Is it possible that sometimes religion stands in the way of faith? Can it be that all the stuff we do up here, all these garments, all these liturgies, all these ins and outs of religion fail to express what really matters? Could God be working in powerful, Spirit-filled ways that the church hasn’t figured out yet? Are we behind the curve on what God is doing in the world around us? You bet we are.

Throughout human history, God has always worked in ways that surprise us. God chose a childless geriatric herdsman to become the father of a great nation. God selected a ragtag, homeless tribe to be his chosen people. God became incarnate in a Galilean carpenter who ran afoul of the political and religious leaders of his day and was executed on the cross before being raised from the dead in order to set us free from the bondage of sin. God used a persecuting zealot to build up the church. What is God doing today? What will God do next?

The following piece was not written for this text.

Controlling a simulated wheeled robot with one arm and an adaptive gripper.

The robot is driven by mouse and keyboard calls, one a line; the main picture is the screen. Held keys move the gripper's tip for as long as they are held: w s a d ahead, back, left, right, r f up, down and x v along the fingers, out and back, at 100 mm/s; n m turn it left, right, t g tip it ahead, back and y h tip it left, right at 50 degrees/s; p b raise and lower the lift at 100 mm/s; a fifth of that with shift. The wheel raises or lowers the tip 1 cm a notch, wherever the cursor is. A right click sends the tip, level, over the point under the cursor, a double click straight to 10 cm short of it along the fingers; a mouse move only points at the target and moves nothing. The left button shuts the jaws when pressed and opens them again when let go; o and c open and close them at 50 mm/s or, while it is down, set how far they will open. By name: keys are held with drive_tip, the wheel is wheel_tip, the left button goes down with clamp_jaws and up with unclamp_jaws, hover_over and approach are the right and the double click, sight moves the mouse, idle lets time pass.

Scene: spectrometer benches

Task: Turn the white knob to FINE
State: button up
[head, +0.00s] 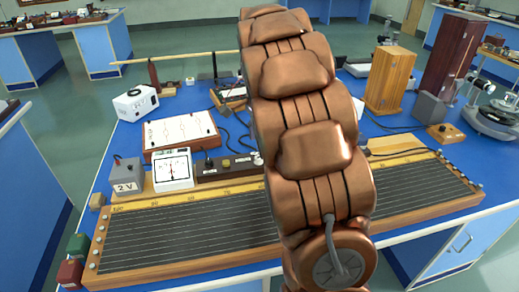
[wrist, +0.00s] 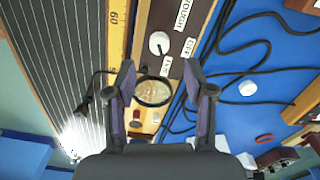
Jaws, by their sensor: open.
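The white knob (wrist: 159,43) sits on a dark brown panel (wrist: 160,16) in the wrist view. A small dark mark shows on its lower part; I cannot tell surely which label it points at. The labels ROUGH (wrist: 183,14), OFF (wrist: 190,47) and FINE (wrist: 166,66) stand around it, FINE being nearest my gripper. My gripper (wrist: 160,76) is open and empty, its fingertips lying to either side below the knob in the picture, apart from it. In the head view my arm hides the gripper.
A round brass-coloured dial with a black rim (wrist: 152,91) shows between my fingers. Black cables (wrist: 245,45) lie on the blue bench to the right. The wire board (head: 180,235) lies along the bench front. A white meter (head: 172,169) and grey 2 V box (head: 127,174) stand left.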

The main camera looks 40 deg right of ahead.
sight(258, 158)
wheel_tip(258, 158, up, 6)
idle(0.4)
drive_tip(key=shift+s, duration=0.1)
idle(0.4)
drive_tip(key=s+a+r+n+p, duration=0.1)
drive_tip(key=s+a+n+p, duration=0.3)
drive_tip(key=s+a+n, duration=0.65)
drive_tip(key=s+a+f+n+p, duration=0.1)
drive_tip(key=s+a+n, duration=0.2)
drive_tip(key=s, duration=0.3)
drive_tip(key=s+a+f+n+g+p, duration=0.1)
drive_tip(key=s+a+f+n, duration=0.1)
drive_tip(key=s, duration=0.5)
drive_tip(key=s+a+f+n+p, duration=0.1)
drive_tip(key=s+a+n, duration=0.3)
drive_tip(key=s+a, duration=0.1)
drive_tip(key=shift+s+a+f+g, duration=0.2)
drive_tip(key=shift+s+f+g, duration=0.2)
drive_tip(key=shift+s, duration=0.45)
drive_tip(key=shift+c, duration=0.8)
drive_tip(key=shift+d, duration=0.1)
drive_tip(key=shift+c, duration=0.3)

Whatever it is, you can be sure that we’ll struggle to recognize it and will resist it until God hits us over the head and leaves us standing there, with our mouths hanging open, wondering, again, what God will do next. That’s because we aren’t on the outside looking in anymore. We are the inside. We, the church, have rules for what is and is not allowed, and we like to think that we get to decide what is right and wrong and who is in and out. But thanks be to God that he is always blowing our expectations away and, despite our intransigence, working in ways that surpass even our imagination. As Peter learned on the day when God shared his Spirit even with the uncircumcised Gentiles, it isn’t our job to prevent God from doing the unfathomable. It is our job to recognize that with God anything—absolutely anything—is possible.